Er will die Ungläubigen vor der Verdammnis retten, aber zuerst sich selbst vor der Staatsanwaltschaft: Der salafistische Prediger Ibrahim Abou-Nagie soll die Arbeitsagentur geprellt haben.

Von Jannis Brühl, Köln

Ibrahim Abou-Nagie hält den Journalisten, die ihn filmen, einen Koran entgegen und sagt höflich: "Laut diesem Buch kommen alle Nicht-Muslime in die Hölle." Eigentlich steht der Mann mit dem schwarz-grauen Vollbart an diesem Donnerstag in Köln wegen gewerbsmäßigen Betruges vor Gericht, es geht um 54 000 Euro. Aber für Abou-Nagie ist so ein Termin auch eine Werbeveranstaltung für seine Sache.

Seine Sache, das sei der Koran, sagt er. Der Prediger Abou-Nagie ist der Mann hinter den Koranverteilungen von Salafisten in Fußgängerzonen in ganz Deutschland. Verfassungsschützer sehen als Ziel dieser Aktion, junge Menschen für die Szene zu rekrutieren. Aus deren extremem Flügel reisten auch immer wieder Männer nach Syrien, um für Milizen wie den Islamischen Staat zu kämpfen.

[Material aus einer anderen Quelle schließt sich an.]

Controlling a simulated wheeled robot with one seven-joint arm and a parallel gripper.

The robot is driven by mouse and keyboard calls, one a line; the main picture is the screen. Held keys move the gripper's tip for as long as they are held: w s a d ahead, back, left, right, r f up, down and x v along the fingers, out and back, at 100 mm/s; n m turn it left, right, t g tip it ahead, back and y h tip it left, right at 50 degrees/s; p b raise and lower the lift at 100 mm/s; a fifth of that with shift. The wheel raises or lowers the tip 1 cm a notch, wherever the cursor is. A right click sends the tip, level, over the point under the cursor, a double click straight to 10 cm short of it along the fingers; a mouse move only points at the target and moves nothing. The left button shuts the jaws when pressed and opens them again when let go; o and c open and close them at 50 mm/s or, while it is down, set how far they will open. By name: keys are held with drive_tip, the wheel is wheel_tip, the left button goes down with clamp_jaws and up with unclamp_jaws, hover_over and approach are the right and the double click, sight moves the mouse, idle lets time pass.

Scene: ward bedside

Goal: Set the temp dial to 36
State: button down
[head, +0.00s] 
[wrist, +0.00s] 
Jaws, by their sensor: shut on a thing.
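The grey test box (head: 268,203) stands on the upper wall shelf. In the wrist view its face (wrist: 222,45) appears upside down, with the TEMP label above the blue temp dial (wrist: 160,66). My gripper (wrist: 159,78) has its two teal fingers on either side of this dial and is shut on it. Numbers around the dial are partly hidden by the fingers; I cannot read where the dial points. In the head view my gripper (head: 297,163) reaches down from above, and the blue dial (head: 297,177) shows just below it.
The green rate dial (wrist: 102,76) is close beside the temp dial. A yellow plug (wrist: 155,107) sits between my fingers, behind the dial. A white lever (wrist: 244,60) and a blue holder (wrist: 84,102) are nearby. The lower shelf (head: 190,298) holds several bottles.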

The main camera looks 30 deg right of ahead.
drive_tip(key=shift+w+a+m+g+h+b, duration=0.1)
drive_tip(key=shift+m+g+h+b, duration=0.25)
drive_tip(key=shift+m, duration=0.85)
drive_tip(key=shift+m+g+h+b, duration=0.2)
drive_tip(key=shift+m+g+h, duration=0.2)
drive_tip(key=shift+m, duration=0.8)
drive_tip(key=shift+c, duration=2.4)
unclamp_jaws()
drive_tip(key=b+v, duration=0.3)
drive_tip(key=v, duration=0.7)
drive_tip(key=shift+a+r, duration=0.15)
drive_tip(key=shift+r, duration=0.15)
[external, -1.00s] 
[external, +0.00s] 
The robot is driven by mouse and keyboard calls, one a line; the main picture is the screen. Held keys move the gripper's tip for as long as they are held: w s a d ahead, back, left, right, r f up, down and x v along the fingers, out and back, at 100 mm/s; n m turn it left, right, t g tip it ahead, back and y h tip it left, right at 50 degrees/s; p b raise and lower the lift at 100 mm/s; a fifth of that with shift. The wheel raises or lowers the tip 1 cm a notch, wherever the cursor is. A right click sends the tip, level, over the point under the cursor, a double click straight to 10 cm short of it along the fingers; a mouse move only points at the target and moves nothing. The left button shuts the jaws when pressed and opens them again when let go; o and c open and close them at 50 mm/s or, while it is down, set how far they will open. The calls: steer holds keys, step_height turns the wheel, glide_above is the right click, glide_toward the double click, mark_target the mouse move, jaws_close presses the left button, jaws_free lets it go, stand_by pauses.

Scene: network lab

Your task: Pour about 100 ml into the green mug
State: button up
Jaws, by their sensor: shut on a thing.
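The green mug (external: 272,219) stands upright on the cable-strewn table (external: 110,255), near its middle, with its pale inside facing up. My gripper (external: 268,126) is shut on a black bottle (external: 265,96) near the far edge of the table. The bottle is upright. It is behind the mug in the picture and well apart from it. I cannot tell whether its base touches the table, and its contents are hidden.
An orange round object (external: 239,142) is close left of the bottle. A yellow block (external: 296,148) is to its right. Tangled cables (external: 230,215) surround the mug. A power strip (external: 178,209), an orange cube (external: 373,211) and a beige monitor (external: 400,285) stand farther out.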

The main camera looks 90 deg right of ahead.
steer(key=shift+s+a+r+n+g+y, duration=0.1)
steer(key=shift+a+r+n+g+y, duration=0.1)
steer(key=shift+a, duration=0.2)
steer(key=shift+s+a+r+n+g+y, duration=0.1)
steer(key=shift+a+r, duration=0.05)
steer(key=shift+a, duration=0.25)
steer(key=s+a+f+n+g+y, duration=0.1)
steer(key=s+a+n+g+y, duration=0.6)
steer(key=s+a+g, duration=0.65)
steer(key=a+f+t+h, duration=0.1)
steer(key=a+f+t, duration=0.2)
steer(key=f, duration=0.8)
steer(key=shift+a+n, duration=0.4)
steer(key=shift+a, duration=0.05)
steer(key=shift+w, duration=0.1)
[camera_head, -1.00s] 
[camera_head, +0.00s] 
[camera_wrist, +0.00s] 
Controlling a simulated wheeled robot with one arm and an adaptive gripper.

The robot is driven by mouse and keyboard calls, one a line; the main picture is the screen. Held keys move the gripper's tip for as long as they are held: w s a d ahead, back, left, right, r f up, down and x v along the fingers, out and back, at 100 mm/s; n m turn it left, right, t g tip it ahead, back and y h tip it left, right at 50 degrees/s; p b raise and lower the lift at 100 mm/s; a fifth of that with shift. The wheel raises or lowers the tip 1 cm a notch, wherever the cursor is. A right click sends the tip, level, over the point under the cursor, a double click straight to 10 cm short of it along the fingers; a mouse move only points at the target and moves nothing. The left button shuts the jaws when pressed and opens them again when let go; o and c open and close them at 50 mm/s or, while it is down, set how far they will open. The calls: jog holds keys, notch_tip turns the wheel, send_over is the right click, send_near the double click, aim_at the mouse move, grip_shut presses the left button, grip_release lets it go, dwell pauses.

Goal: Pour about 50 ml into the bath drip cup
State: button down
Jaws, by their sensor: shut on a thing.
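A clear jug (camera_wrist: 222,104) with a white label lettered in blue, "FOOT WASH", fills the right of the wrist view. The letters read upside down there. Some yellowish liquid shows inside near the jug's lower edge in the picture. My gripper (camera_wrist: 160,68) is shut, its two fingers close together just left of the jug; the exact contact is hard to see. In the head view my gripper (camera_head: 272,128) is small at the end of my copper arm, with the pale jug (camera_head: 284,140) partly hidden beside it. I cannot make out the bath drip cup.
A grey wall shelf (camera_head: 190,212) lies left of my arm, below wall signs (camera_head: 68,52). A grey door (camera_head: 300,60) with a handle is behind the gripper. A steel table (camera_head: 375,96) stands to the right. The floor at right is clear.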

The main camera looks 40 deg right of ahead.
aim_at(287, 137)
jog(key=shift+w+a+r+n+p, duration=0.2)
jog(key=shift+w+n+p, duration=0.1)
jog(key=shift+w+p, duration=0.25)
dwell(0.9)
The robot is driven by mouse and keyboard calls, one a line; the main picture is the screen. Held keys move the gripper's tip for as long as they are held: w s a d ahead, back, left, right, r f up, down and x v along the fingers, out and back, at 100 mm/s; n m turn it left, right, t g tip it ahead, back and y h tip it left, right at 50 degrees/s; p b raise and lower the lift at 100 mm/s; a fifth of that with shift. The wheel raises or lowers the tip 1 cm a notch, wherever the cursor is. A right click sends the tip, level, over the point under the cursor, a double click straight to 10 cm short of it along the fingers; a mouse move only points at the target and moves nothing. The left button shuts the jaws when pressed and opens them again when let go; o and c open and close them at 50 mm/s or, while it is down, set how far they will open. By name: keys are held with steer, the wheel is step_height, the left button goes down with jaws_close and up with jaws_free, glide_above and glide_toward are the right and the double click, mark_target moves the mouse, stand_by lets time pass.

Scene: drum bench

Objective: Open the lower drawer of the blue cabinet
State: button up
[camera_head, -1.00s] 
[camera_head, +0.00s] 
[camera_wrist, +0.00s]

Der 50-jährige Abou-Nagie hatte einst eine Firma, die selbstklebende Folien produzierte, dann radikalisierte er sich und wurde einer der lautesten Vertreter des Salafismus in Deutschland. Seine Gruppe trägt den bescheidenen Namen "Die wahre Religion", predigt Abgrenzung von "Ungläubigen" aller Art, lehnt Wahlen ab und rechtfertigt den Dschihad als Selbstverteidigung gegen "Feinde des Islam".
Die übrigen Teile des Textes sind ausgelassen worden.